Почему, например, Чехов считал свои пьесы комедиями? Он безумно боялся театральной нудности, боялся, что пьесы будут играть, как драмы, и не выразят того, ради чего он их писал. Он боялся примитивного, сентиментального, боялся театрального в дурном смысле этого слова. Это была полемика с театром того времени. Художественный театр тогда только начинался. Еще не прошло чувство горечи от провала «Чайки» на Александрийской сцене, и Чехов боялся привычных театрально-драматических средств выражения. Написав «комедия», он эту опасность снимал: пусть играют, как комедию, а грустно все равно будет.
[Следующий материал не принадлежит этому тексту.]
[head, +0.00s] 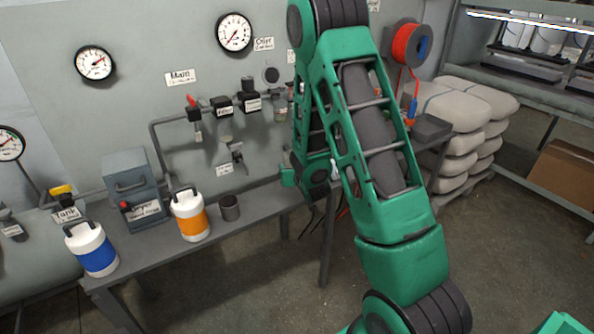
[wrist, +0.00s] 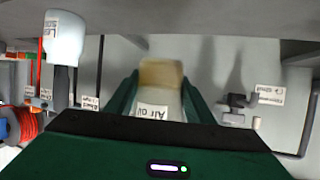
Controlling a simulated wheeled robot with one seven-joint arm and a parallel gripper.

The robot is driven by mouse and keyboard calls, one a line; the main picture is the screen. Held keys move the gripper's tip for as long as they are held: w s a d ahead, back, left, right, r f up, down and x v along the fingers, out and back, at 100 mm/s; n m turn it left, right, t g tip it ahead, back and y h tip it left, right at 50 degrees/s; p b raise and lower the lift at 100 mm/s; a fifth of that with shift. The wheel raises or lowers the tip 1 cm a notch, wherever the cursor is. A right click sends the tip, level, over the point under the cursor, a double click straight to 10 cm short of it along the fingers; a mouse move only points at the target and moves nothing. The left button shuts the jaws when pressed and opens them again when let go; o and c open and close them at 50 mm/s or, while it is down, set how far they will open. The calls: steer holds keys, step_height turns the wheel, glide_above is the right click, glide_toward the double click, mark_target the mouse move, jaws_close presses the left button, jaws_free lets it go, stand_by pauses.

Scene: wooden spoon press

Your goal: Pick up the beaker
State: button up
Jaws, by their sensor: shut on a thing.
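In the wrist view my gripper (wrist: 160,88) is shut on a pale container with a tan or amber end, which I take to be the beaker (wrist: 161,73). A white label that seems to read "Air oil" shows at its near end, between the two green fingers. The background in this view appears upside down. In the head view my gripper is mostly hidden behind my own green arm, near the wall and the right part of the bench. I cannot make out the beaker there.
The grey bench (head: 262,204) holds an orange canister (head: 191,216), a dark cup (head: 230,207) and a grey box (head: 134,190). A blue canister (head: 92,250) stands at the left. Wall pipes and valves (head: 222,105) are close behind. Stacked sacks (head: 455,105) lie right.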

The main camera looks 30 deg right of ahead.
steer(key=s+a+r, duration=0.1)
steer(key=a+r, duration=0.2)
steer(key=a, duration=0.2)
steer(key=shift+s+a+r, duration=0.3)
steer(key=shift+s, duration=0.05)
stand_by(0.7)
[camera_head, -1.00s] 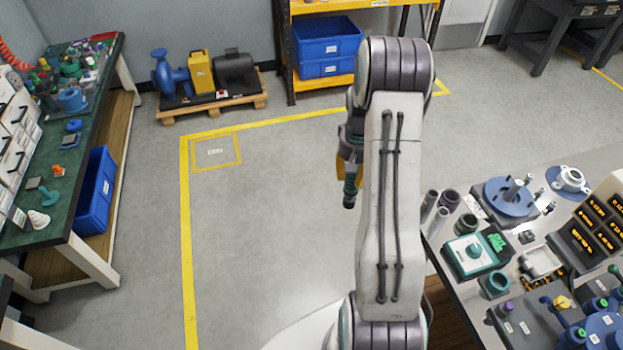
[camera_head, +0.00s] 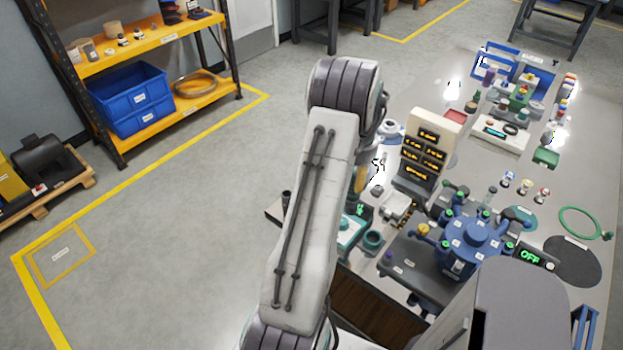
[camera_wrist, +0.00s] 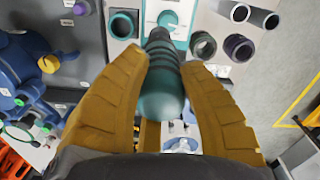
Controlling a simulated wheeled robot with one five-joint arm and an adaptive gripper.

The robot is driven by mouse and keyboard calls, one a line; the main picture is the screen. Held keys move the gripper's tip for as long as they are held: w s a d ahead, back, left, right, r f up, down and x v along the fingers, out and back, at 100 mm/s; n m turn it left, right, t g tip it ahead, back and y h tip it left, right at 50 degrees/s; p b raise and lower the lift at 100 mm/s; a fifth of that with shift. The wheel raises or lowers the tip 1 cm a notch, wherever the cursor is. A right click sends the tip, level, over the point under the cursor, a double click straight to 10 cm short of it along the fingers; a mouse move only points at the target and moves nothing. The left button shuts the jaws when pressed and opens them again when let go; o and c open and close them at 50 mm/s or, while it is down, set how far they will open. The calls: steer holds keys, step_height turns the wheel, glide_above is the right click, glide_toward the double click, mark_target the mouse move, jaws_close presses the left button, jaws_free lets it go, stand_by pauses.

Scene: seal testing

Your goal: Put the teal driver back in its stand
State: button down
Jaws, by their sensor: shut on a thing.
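The teal driver (camera_wrist: 162,92) is held between the yellow fingers of my gripper (camera_wrist: 160,65) in the wrist view. Its thick, ribbed handle points toward the camera, and its far end is hidden behind the handle. In the head view, my arm hides the driver and most of my gripper; a strip of yellow finger (camera_head: 361,178) shows right of the arm, over the bench. A dark teal open cup (camera_wrist: 123,24) lies beyond the fingers at upper left; it also shows in the head view (camera_head: 373,242). I cannot tell which holder is the driver's stand.
The bench (camera_head: 405,335) is crowded: a blue test fixture (camera_head: 470,240), a panel with orange displays (camera_head: 424,152) and a teal-topped device (camera_head: 350,230). The floor (camera_head: 190,190) at left is clear.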

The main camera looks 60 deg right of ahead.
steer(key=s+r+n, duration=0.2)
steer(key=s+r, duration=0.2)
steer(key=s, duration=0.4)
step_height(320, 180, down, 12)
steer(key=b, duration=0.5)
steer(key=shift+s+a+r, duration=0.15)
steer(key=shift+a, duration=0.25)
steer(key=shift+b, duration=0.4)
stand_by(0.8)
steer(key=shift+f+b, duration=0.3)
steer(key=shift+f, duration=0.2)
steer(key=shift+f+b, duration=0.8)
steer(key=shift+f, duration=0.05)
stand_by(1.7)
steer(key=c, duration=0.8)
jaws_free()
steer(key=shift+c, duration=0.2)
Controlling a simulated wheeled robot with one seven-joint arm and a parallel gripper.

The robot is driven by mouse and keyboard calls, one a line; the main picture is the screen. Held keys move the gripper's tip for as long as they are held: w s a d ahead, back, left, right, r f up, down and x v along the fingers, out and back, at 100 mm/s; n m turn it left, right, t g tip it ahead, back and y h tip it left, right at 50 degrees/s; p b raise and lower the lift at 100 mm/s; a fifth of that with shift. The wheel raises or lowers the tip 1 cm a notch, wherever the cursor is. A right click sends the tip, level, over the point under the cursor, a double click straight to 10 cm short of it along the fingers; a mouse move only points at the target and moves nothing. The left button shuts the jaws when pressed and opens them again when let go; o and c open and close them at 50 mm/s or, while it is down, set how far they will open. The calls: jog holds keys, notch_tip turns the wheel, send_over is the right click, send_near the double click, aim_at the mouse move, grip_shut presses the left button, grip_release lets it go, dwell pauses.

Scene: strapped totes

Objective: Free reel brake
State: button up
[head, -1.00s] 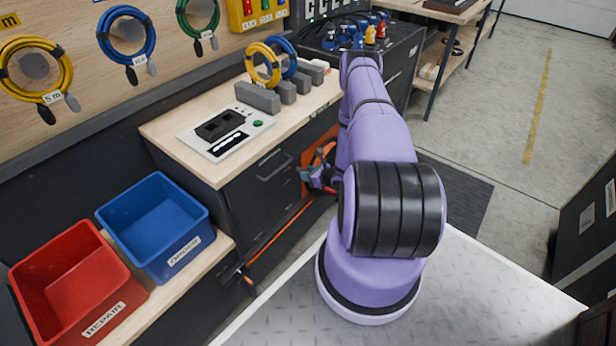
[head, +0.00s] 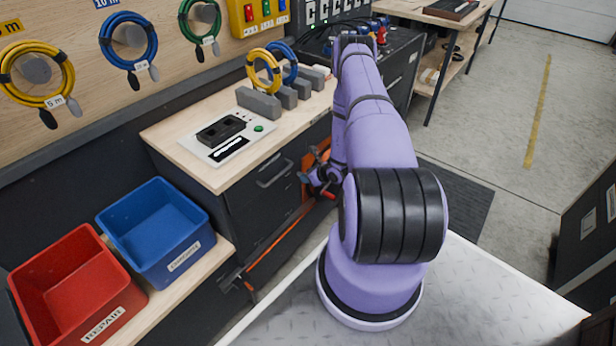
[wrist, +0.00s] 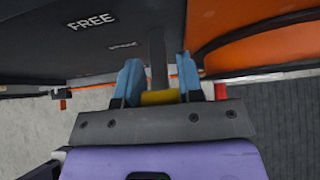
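The reel (head: 309,160) is orange and sits low in the bench front, partly hidden by my arm. Its orange side also fills the upper right of the wrist view (wrist: 235,35). A dark panel (wrist: 60,50) with the word FREE is at the upper left of the wrist view. A dark grey lever (wrist: 157,58) with a yellow end (wrist: 160,97) stands between the two blue fingers of my gripper (wrist: 160,75). Gaps show on both sides of the lever, so my gripper looks open around it. In the head view my gripper (head: 324,182) is small beside the reel.
The bench top (head: 185,165) above holds a control plate (head: 228,137), grey blocks and coiled cables. A blue tote (head: 160,230) and a red tote (head: 75,285) stand on a lower shelf at left. An orange strip runs along the bench's lower front.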

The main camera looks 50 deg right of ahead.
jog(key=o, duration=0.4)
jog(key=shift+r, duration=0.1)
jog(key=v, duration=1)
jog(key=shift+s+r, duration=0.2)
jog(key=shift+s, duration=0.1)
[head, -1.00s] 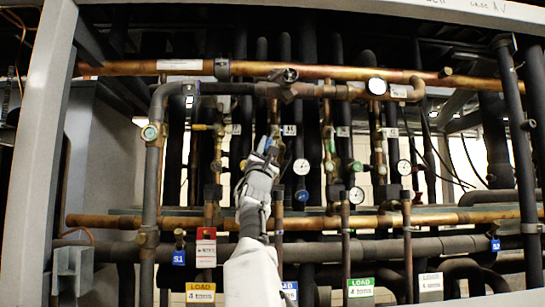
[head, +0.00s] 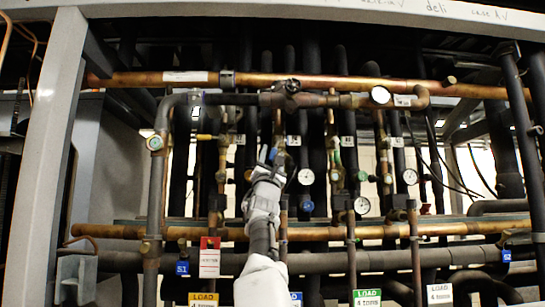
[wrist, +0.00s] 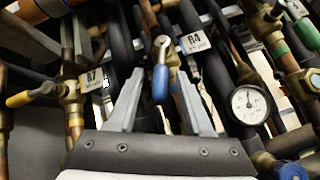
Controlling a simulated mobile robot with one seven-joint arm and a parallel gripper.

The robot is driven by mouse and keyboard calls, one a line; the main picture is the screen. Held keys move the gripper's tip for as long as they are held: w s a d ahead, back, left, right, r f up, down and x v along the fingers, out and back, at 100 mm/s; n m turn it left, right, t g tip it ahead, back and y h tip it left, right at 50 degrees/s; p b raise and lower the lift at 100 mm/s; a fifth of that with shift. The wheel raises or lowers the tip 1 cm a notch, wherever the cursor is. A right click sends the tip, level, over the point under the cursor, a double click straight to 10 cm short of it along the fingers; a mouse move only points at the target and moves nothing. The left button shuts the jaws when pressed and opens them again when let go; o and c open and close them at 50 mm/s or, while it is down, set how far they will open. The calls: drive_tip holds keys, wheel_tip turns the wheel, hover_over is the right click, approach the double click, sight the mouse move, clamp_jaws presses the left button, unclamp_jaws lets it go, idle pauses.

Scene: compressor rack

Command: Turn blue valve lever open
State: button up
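The blue valve lever (wrist: 160,84) hangs handle-down from a small valve on a copper pipe, at the centre of the wrist view. My gripper (wrist: 158,98) is open, with one grey finger on each side of the lever in the picture. I cannot tell whether the lever is fully between the fingers in depth, and no contact is visible. In the head view, my gripper (head: 268,170) reaches up at the rack's middle. Only a small blue bit of the lever (head: 273,154) shows at its tip.
A yellow-handled valve (wrist: 32,96) is on the left. A white gauge (wrist: 249,103) and a blue round knob (wrist: 291,172) are at right. Copper and black pipes crowd the space around my gripper. A horizontal copper pipe (head: 400,227) runs behind my arm.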

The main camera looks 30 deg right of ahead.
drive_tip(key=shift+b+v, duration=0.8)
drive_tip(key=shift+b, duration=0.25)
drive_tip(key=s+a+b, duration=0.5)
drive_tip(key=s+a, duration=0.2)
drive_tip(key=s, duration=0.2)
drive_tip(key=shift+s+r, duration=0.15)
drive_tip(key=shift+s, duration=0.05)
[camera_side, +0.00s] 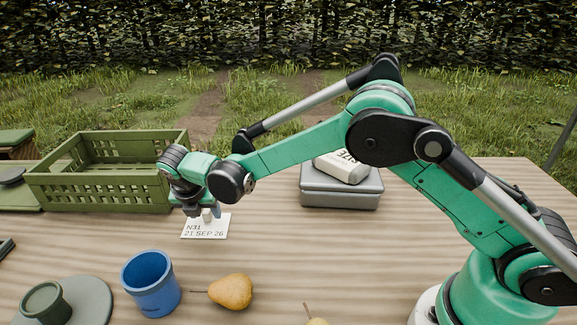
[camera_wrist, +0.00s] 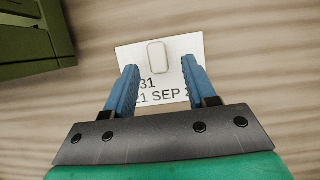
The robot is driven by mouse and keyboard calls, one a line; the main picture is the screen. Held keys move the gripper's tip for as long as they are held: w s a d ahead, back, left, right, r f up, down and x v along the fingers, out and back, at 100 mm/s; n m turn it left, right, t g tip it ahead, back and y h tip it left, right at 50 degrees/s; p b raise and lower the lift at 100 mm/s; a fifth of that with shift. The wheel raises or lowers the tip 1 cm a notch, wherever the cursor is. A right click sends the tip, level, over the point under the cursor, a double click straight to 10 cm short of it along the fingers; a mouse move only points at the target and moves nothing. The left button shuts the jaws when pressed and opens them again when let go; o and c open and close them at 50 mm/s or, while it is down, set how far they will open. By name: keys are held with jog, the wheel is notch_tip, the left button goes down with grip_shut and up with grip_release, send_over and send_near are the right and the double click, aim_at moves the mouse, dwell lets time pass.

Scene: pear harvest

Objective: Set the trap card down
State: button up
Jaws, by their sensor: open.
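The trap card (camera_side: 207,229) is white with dark print reading "N31 21 SEP 26". It lies on the wooden table in front of the green crate. In the wrist view the card (camera_wrist: 187,48) has a pale rounded tab (camera_wrist: 158,57) standing near its middle. My gripper (camera_side: 203,214) is low over the card, pointing down. In the wrist view its blue fingers (camera_wrist: 160,75) are apart, on either side of the tab with a gap to each. The fingers cover parts of the print.
The slatted green crate (camera_side: 105,199) stands behind and left of the card. A blue cup (camera_side: 151,284), a pear (camera_side: 231,291) and a small green cup (camera_side: 45,304) are nearer the front. A grey box (camera_side: 341,196) with a white packet (camera_side: 342,167) sits to the right.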

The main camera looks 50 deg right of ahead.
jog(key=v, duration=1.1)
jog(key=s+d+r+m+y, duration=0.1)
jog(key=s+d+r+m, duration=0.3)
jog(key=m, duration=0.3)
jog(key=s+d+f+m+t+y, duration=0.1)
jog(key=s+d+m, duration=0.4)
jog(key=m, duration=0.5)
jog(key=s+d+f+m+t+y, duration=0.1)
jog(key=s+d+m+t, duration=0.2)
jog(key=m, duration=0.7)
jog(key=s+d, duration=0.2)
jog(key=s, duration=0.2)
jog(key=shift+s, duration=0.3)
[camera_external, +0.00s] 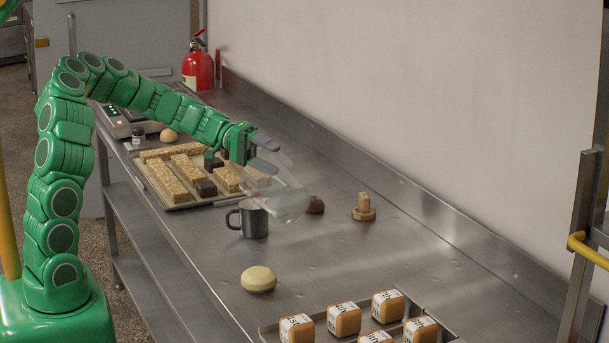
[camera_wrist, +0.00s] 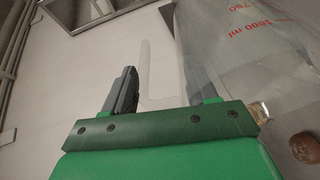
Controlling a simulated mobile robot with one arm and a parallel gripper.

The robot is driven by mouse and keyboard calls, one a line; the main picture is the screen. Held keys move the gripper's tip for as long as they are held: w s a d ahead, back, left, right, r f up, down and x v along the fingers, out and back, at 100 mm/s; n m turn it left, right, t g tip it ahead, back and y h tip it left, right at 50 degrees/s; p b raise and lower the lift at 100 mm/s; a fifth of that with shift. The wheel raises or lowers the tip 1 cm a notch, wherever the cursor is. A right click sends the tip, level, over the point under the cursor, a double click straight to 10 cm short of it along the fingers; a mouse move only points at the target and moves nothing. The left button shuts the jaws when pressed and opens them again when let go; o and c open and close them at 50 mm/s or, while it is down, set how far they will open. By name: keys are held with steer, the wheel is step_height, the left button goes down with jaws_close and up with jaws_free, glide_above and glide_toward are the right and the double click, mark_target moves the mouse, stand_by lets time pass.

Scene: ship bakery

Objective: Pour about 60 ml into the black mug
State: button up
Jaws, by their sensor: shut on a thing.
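The black mug (camera_external: 254,221) stands upright on the steel counter, its handle to the left. My gripper (camera_external: 266,152) is shut on a clear measuring jug (camera_external: 287,192) and holds it above the counter, behind and above the mug in the picture. The jug is tilted, its lower end toward the right of the mug. In the wrist view my gripper (camera_wrist: 160,88) has the jug's clear handle between its fingers. The jug's wall (camera_wrist: 245,55) shows red volume marks there. I cannot make out a liquid level or a stream, and the mug's inside is hidden.
A tray (camera_external: 183,205) of oat bars and dark blocks lies behind the mug. A brown ball (camera_external: 316,205) and a wooden piece (camera_external: 363,208) stand to the right. A pale bun (camera_external: 258,279) and a tray of labelled cubes (camera_external: 343,319) are in front. A fire extinguisher (camera_external: 198,67) is at the back.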

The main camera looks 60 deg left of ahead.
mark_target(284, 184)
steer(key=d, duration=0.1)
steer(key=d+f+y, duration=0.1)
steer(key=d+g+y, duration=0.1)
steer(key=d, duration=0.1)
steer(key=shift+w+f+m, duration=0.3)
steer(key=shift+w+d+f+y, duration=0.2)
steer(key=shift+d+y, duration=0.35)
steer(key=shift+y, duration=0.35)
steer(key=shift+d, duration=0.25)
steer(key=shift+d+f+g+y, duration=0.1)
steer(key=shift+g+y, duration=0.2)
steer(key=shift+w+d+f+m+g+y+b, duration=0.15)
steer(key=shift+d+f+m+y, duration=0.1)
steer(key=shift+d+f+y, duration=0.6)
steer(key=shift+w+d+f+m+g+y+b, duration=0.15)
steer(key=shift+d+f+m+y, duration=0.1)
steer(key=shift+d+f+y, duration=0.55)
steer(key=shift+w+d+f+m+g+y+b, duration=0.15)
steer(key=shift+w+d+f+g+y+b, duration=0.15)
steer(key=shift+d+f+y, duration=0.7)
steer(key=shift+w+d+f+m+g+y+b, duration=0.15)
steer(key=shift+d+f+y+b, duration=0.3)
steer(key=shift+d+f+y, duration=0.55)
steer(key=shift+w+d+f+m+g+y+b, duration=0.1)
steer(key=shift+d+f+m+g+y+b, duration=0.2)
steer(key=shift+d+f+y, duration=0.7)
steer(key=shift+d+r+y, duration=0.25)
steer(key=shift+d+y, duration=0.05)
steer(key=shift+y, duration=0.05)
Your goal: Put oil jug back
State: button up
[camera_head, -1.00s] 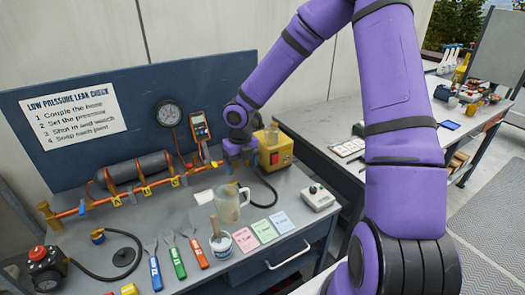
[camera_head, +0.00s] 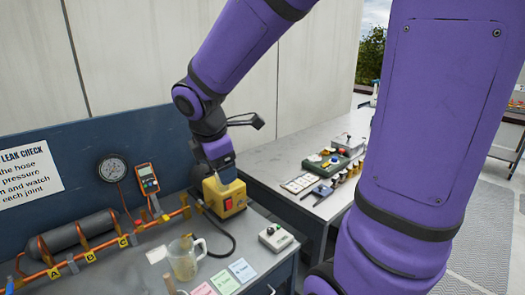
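A clear jug with a handle (camera_head: 184,260), the likely oil jug, stands upright on the grey bench top in front of the copper pipe rig. It looks tinted beige inside. My gripper (camera_head: 224,174) is up and to the right of it, pointing down just above a yellow box with a red switch (camera_head: 228,196). The gripper is apart from the jug. Its fingertips are small and partly hidden, so I cannot tell whether they are open, or whether they touch the box.
A gauge (camera_head: 112,168) and an orange meter (camera_head: 148,178) are at the blue back panel. Coloured cards (camera_head: 224,281) and a small grey device (camera_head: 275,237) lie near the bench front. A second table (camera_head: 265,160) to the right holds a green-based device (camera_head: 328,160) and small items.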

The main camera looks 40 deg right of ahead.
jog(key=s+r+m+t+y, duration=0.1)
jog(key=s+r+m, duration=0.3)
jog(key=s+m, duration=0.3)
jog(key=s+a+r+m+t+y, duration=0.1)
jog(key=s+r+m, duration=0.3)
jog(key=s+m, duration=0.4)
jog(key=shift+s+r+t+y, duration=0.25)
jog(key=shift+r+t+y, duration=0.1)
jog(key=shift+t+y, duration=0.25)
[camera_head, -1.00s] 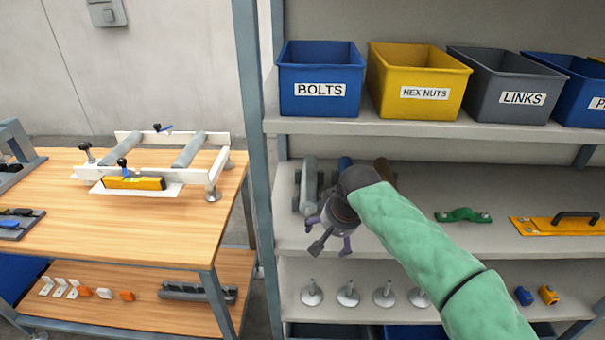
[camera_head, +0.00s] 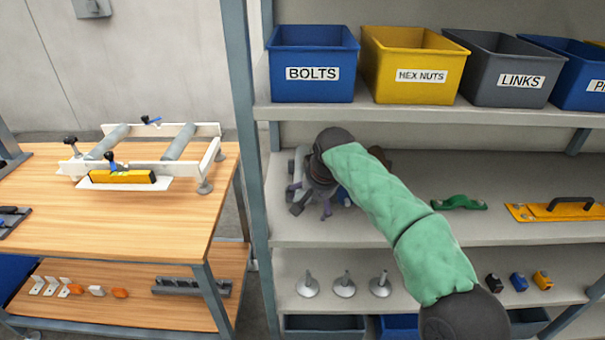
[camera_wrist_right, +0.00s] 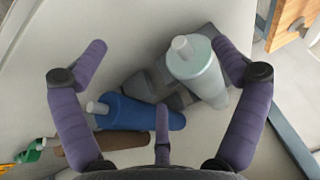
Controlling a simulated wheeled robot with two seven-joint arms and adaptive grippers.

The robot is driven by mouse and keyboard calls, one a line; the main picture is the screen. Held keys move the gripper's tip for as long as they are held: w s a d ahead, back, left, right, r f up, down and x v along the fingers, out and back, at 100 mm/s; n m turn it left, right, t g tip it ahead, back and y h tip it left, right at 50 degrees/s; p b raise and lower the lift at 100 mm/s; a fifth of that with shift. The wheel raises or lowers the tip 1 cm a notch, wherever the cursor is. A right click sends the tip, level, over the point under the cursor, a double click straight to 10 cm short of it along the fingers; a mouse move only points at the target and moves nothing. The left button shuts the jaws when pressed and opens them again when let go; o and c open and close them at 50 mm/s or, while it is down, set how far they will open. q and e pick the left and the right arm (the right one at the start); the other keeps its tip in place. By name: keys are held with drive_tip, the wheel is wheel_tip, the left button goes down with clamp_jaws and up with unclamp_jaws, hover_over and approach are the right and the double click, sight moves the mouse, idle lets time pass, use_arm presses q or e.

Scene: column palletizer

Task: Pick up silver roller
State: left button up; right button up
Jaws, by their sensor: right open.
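The silver roller (camera_wrist_right: 197,70) is a pale grey cylinder with a short shaft end, lying on a dark grey cradle (camera_wrist_right: 150,85) on the middle shelf. In the right wrist view it lies between my open fingers, close to the finger on the right. My right gripper (camera_wrist_right: 165,65) is open and empty. In the head view my right gripper (camera_head: 312,200) is over the left end of the middle shelf and hides most of the silver roller. A blue roller (camera_wrist_right: 140,112) and a brown roller (camera_wrist_right: 105,147) lie beside it. My left gripper is not in view.
Blue, yellow and grey bins (camera_head: 414,65) stand on the shelf above. A shelf post (camera_head: 247,120) rises just left of the gripper. A green handle (camera_head: 459,202) and a yellow plate (camera_head: 555,212) lie to the right. A wooden table (camera_head: 120,220) holds a white roller frame (camera_head: 150,160).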

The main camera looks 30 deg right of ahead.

Режиссер, как и всякий человек, видит жизнь под собственным углом зрения. Но при встрече с жизнью, отраженной и преображенной автором, он обязан еще раз взглянуть на жизнь уже под авторским углом зрения. Он обязан определить с наибольшей точностью «угол зрения» автора, цветовую гамму, композиционные приемы, степень резкости, «выдержку» и все индивидуальные показатели его способа отражать жизнь. Вот тогда, только тогда знания, впечатления, ощущение жизни режиссера и актеров попадут в спектакль, наполнят авторский текст плотью и кровью, обогатят индивидуальное авторское видение жизни.
К сожалению, мы часто видим, как режиссеры «обогащают» пьесу своим видением жизни, не считаясь с авторским углом зрения. Еще в памяти спектакли, где режиссерское и авторское отношение к жизни находилось в полном противоречии. Поэтому действие «Ревизора» переносили в Петербург, поэтому Чацкий оказывался то декабристом, то либералом-болтуном, Карандышев читал стихи Есенина…
Автор не прямо и не категорически заявляет о своих пристрастиях — режиссер же решает все «досказать». В другом случае автор прямо и публицистически страстно определяет свое отношение к людям, фактам, событиям, а режиссер хочет «смягчить» его прямолинейность. Автор безразличен к подробностям быта, места действия — режиссер считает это слабостью пьесы и «уточняет» ее. И, наоборот, автор через частности показывает большую правду жизни, а режиссер «укрупняет» его.